→ To be done
Where the data below has the string "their", return the whole line.
+ + + +
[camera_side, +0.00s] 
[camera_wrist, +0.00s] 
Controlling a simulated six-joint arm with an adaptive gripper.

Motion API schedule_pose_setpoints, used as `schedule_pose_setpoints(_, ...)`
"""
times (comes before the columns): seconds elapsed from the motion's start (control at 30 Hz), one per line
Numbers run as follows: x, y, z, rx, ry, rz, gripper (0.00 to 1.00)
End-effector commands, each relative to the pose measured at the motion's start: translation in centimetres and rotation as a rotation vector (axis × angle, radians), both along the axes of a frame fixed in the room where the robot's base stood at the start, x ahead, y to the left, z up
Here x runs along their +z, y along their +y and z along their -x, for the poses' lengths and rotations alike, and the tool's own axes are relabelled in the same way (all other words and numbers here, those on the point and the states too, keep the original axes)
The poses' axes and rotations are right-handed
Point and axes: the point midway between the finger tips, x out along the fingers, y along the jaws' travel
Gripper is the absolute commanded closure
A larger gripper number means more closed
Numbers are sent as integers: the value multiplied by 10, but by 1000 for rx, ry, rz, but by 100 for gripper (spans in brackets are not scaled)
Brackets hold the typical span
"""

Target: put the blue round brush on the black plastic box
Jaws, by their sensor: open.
+ + + +
→ Result for this task
Here x runs along their +z, y along their +y and z along their -x, for the poses' lengths and rotations alike, and the tool's own axes are relabelled in the same way (all other words and numbers here, those on the point and the states too, keep the original axes)
Jaws, by their sensor: open.

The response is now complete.